Pub The ancient Old Sailor’s Inn, Pwllgwaelod Beach (01348 811491).
Holkham Beach, north Norfolk
Park in Lady Anne’s Drive off the A149, walk down to the beach and take off as far as you want in either direction. You could turn right to Wells-next-the-Sea, returning through the pines (about 4 miles).
Why it’s uplifting The ultimate, wind-in your hair, winter beach, voted Best British Beach in 2011. The horizon is vast enough for both the solitary and the gregarious.
Need to know There’s a naturist area.
Pub The Victoria Hotel (01328 711008; www.holkham.co.uk) or hunker down in the dunes with a picnic and watch the birds.
Bamburgh Castle, Northumberland
Park in the castle car park and walk down to the beach. Head north and swing back towards the village inland. The castle is always in sight, so you can choose your distance—the round trip to Budle Bay is about four miles.
Why it’s inspiring The castle and its proud position is an irresistible landmark in every light.

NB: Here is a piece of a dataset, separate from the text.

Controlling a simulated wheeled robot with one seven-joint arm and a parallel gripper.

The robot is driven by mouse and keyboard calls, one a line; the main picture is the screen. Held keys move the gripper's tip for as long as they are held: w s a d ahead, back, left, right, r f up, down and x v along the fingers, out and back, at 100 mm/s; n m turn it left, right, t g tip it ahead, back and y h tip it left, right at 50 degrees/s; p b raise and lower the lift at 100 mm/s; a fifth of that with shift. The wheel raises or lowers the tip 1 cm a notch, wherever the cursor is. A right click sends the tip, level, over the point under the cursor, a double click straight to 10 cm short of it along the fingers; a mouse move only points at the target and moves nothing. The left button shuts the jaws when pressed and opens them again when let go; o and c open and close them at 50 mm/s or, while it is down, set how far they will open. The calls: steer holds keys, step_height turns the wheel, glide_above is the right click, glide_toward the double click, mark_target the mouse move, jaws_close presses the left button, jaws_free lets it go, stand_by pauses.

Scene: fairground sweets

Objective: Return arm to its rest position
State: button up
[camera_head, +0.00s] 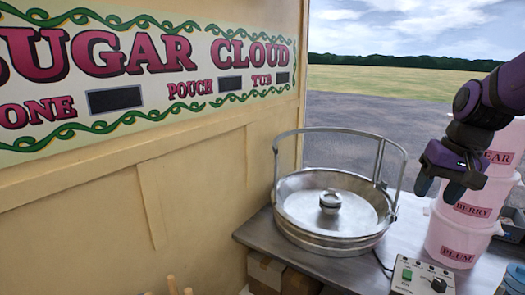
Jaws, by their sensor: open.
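My gripper (439,186), black and purple, hangs from my arm, which comes in from the right edge. Its two dark fingers point down and stand apart with nothing between them. In the picture it is in front of the left side of the pink tubs (455,240) and to the right of the metal bowl machine (330,240). It hides part of the tubs. I cannot tell exactly how far it is from them.
The bowl machine, with an upright wire frame, stands on a metal counter (262,238). A control box (422,277) sits at the counter's front. Cardboard boxes (268,272) are underneath. A wall with a "Sugar Cloud" sign (150,60) fills the left.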

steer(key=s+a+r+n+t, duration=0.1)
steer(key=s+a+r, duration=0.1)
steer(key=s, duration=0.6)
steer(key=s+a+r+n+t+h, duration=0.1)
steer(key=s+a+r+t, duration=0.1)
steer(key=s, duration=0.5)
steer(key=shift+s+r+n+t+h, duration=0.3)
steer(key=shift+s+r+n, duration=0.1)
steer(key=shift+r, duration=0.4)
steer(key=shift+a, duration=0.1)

Need to know Lighthouse-keeper’s daughter Grace Darling, heroine of the SS Forfarshire shipwreck in 1838, is buried here.
Tea Copper Kettle Tearooms (01668 214315; www.copperkettletearooms.com).

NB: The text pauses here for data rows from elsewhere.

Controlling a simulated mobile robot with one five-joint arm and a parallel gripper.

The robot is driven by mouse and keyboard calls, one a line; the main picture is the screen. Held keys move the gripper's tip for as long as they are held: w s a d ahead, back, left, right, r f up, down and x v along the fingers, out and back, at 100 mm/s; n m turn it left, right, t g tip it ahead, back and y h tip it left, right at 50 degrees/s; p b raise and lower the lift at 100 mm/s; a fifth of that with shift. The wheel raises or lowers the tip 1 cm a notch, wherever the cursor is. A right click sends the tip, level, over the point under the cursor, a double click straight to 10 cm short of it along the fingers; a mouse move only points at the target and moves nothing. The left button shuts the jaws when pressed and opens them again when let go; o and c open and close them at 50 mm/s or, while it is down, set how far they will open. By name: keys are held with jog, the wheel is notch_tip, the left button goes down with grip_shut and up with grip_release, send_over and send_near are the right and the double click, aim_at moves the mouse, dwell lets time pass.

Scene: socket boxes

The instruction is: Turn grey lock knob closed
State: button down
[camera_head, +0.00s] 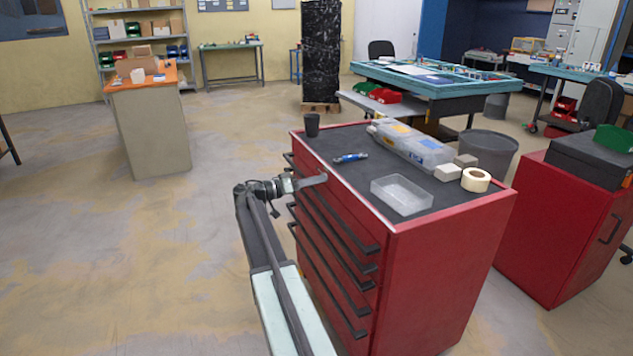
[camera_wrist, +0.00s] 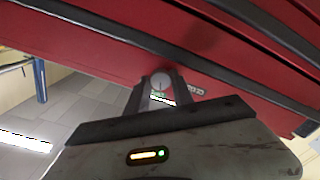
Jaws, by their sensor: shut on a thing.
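The grey lock knob (camera_wrist: 160,81) is a small round disc on the red front of the tool cabinet in the wrist view. My gripper (camera_wrist: 160,88) is around it, with a finger on each side, shut on the knob. In the head view my gripper (camera_head: 322,178) reaches the upper left part of the cabinet (camera_head: 440,275) front; the knob itself is hidden there. A thin line on the knob's face looks roughly upright in the wrist view.
Several dark drawer handles (camera_head: 345,238) stick out from the cabinet front beside my arm. The cabinet top holds a black cup (camera_head: 312,125), a blue tool (camera_head: 350,158), a clear tray (camera_head: 401,195) and a tape roll (camera_head: 476,179). The floor to the left is clear.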

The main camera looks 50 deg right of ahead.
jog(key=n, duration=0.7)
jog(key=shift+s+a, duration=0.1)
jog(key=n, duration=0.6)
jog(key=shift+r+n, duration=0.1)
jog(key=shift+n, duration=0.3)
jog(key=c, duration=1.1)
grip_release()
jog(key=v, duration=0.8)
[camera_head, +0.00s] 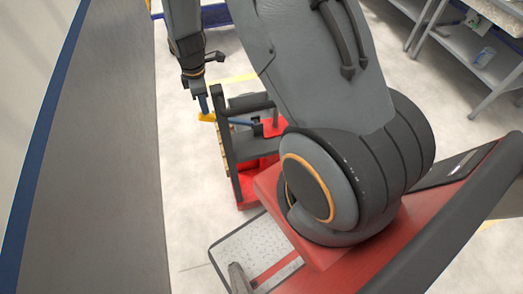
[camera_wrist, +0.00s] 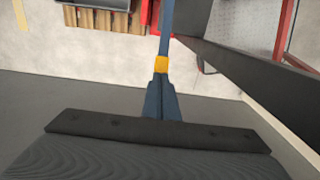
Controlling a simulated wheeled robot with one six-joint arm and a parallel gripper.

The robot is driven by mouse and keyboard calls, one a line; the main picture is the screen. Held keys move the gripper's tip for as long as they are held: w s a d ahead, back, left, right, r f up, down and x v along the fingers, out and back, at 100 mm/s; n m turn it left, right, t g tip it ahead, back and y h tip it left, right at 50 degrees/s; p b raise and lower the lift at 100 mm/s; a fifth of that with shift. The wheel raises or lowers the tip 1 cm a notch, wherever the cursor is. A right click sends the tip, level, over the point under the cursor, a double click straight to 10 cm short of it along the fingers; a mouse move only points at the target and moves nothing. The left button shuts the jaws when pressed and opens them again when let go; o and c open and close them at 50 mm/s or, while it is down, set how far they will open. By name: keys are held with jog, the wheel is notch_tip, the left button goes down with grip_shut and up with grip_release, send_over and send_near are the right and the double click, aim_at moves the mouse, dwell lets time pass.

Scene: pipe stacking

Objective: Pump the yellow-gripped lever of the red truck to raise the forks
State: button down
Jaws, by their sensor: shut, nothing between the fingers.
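The red truck (camera_head: 247,190) stands on the floor in the head view, with a black upright frame and red parts. Its blue lever (camera_head: 241,124) runs left to a yellow grip (camera_head: 207,117). My gripper (camera_head: 204,109) is just above the yellow grip, pointing down, shut and empty. In the wrist view the shut fingers of my gripper (camera_wrist: 161,84) end right at the yellow grip (camera_wrist: 161,64), and the blue lever (camera_wrist: 166,22) continues beyond it. I cannot tell whether the fingertips touch the grip. The forks cannot be made out clearly; my arm hides part of the truck.
A long grey surface with a blue edge (camera_head: 105,150) fills the left side of the head view. Grey shelving (camera_head: 463,55) stands at the upper right. Pale floor (camera_head: 180,190) is open between the grey surface and the truck.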

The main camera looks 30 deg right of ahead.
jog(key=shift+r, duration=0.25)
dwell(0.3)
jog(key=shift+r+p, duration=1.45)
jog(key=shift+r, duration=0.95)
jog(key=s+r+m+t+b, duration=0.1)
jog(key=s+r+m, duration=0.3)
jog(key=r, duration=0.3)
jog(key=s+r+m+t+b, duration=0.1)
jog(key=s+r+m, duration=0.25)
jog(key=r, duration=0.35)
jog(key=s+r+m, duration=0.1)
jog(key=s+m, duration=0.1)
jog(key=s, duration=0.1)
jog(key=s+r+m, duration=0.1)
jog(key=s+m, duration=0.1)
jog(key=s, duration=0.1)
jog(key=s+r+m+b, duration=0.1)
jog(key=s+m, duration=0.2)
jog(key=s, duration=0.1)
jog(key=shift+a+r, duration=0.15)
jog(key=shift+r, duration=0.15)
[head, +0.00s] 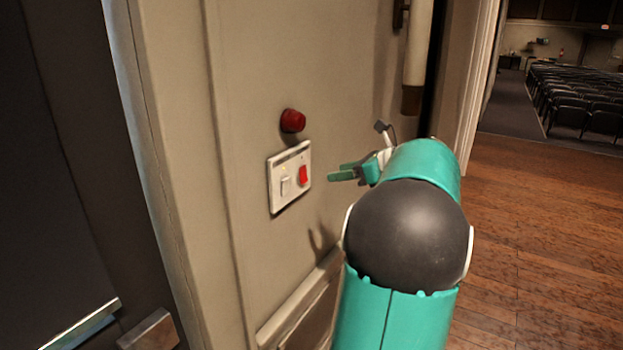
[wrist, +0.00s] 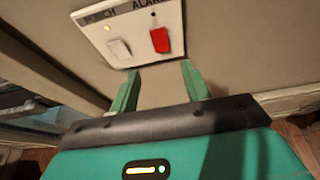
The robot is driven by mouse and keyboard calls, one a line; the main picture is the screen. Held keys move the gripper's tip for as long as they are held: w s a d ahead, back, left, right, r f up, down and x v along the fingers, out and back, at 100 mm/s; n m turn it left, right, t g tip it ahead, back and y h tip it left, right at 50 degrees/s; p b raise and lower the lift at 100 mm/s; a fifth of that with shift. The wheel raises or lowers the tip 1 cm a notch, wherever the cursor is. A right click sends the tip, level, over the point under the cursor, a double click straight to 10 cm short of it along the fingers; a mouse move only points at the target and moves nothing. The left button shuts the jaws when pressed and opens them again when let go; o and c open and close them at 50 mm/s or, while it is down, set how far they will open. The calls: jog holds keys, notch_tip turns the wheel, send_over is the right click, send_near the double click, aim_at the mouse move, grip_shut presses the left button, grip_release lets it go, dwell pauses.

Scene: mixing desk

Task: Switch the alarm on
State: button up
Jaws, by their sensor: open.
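A white switch plate (head: 290,178) is fixed to the beige wall panel in the head view. It also shows at the top of the wrist view (wrist: 130,38), with a lettered strip that reads "ALARM" above its right switch. The alarm switch is a red rocker (head: 303,175), on the right of the plate; it is also in the wrist view (wrist: 160,40). A white rocker (head: 286,186) is on the left, with a small lit yellow light above it. My gripper (head: 362,152) is open and empty, right of the plate and apart from it. In the wrist view its two fingers point toward the plate's lower edge.
A dark red lamp (head: 293,120) sticks out of the wall just above the plate. A ledge (head: 300,300) runs below it. A white pipe-like handle (head: 416,60) hangs at upper right. Open wooden floor (head: 540,230) lies right, with rows of seats (head: 580,95) beyond.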

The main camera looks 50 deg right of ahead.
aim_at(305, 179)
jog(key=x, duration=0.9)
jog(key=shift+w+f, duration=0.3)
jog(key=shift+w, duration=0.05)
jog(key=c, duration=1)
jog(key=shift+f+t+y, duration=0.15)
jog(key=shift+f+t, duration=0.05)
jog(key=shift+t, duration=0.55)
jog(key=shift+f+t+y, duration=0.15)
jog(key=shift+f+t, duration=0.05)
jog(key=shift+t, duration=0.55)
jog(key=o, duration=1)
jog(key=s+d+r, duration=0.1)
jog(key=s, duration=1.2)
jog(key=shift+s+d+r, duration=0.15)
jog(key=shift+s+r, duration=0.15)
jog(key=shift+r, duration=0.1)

Haweswater/Mardale Head, Cumbria
Drive up the valley road from Bampton until you reach the end of the Haweswater, a manmade lake—although it doesn’t look like one—built to supply Manchester. Walk up to Blea Water, and then keep climbing, up to Kidsty Pike and the Roman Road— if you’re lucky, you’ll see a golden eagle.
Why it’s uplifting The further you go, the better it gets, so much so that you have to make a conscious effort to turn around.
Need to know In dry years, eerie traces of the drowned village of Mardale emerge from the receding waters.
Picnic Anywhere that looks onto the water.
Coln St Aldwyns to Bibury, Gloucestershire
An almost flat or downhill stroll along a chalkstream valley (2 miles).
Why it’s uplifting A Constable-esque landscape, more mellow than exhilarating, of grazing sheep and water meadows.
Need to know Buy day tickets locally for trout-fishing (below) on the River Coln or visit www.goflyfishinguk.com.
Pub Bibury Court has a hotel bar at which walkers are welcome (01285 740337; www.biburycourt.co.uk).